▶ **EXERCISE AIM**: Locate every line in the material below that has the word "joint". Copy each of those lines.

▽

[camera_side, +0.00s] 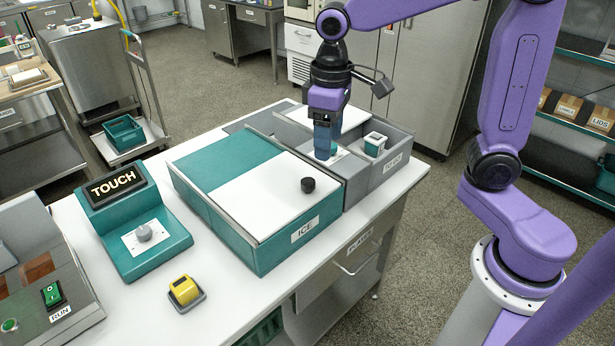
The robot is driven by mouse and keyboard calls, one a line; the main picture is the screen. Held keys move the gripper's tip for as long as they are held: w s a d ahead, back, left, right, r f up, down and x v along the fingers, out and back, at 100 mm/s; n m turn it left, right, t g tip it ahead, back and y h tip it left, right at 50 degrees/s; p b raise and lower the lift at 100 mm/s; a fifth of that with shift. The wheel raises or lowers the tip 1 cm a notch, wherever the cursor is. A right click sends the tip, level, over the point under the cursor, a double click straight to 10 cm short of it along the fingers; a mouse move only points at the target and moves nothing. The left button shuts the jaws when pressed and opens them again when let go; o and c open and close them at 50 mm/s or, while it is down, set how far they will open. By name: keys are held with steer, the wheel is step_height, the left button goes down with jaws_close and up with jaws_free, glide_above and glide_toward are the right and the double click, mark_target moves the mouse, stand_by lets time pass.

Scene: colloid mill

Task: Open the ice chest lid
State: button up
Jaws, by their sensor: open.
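The ice chest (286,255) is a teal box labelled ICE on the white worktop. Its top has a teal panel (222,157) at the back left and a white lid panel (265,196) at the front right. The white panel lies flat, and I see no opening into the chest. A black round knob (308,184) stands on the white panel near its right edge. My gripper (325,156) points down over the grey bin behind and right of the chest, apart from the knob. Its fingers are open, though the gap between them is hard to see from here.
The grey bin (390,181) adjoins the chest and holds a small white-and-green box (375,144). A teal TOUCH console (135,221) with a dial stands left. A yellow block (184,290) and the RUN panel (63,290) are in front. The worktop between them is clear.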

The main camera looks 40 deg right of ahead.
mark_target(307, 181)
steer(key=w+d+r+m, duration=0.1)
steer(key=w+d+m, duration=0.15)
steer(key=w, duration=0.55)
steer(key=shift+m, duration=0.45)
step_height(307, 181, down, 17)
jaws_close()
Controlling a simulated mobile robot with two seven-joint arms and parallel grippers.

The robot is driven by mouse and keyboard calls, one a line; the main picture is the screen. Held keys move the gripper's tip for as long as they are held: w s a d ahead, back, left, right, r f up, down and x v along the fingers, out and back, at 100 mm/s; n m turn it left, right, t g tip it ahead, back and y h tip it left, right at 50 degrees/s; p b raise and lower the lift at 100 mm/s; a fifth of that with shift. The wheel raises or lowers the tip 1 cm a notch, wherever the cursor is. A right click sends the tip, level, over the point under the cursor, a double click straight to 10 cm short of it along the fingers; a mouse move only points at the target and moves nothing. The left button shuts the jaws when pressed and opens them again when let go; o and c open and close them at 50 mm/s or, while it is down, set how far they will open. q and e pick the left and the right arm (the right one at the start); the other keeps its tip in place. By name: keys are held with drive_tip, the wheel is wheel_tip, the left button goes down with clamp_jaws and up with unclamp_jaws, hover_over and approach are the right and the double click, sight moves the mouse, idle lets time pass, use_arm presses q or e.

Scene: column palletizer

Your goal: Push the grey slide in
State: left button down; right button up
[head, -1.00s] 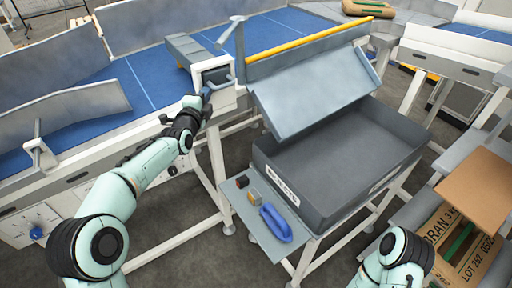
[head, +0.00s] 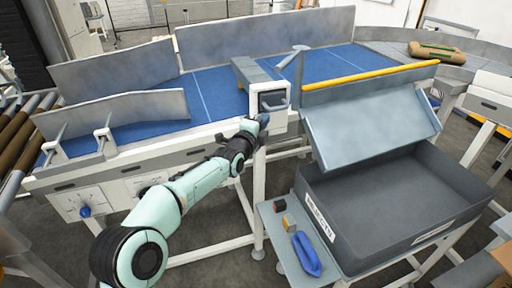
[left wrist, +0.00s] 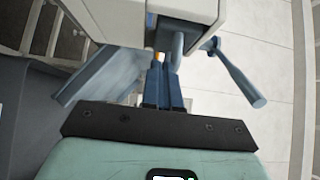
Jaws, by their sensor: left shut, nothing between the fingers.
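The grey slide (head: 256,72) is a block that runs over the edge of the blue belt into a white housing (head: 280,119). A grey handle (head: 276,106) shows at the housing's front, and in the left wrist view a grey handle part (left wrist: 178,46) stands out of the dark opening. My left gripper (head: 264,119) is shut and empty, just in front of the housing. In the left wrist view its fingertips (left wrist: 164,62) point into the opening beside the handle part; I cannot tell whether they touch it. My right gripper is out of view.
A tilted grey chute plate (head: 370,125) slopes over a dark grey bin (head: 330,203). A small shelf (head: 283,246) by the bin holds a blue tool (head: 306,254) and small blocks. A grey lever (left wrist: 238,76) stands out right of the housing in the wrist view. A brown sack (head: 437,53) lies far right.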

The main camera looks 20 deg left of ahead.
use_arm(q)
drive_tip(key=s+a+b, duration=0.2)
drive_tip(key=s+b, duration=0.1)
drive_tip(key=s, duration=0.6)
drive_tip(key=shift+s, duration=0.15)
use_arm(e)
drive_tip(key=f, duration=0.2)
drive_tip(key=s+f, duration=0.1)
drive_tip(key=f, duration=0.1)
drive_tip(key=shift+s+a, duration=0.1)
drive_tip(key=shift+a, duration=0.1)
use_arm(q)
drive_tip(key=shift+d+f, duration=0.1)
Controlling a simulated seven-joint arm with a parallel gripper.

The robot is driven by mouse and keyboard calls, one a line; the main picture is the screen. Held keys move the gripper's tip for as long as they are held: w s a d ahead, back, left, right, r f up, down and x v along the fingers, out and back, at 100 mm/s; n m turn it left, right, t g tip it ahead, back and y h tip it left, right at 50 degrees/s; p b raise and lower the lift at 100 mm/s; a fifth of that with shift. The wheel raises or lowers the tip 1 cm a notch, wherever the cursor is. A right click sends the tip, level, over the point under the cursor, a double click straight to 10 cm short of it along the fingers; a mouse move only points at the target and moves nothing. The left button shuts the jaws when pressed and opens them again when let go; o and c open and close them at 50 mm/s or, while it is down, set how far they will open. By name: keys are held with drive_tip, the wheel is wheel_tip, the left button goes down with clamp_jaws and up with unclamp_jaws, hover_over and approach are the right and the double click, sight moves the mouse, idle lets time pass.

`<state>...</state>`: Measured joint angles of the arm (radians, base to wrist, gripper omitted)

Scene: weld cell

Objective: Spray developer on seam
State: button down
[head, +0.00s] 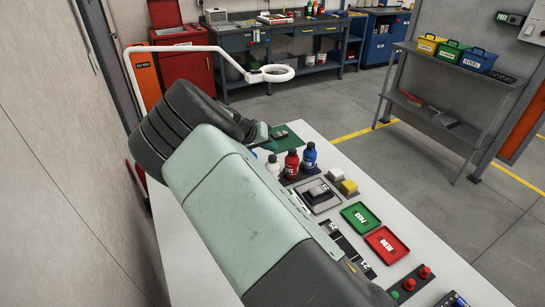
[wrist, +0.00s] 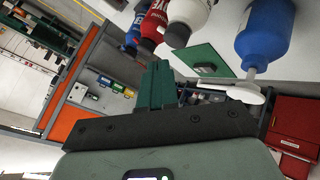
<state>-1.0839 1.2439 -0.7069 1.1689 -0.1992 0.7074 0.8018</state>
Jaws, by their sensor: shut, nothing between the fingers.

△

▶ **WRITTEN ANSWER**:
Controlling a simulated mobile robot with two seven-joint arms and parallel grippers.
Controlling a simulated seven-joint arm with a parallel gripper.
`<state>...</state>`: Measured joint angles of the arm (radians, base to wrist, gripper omitted)

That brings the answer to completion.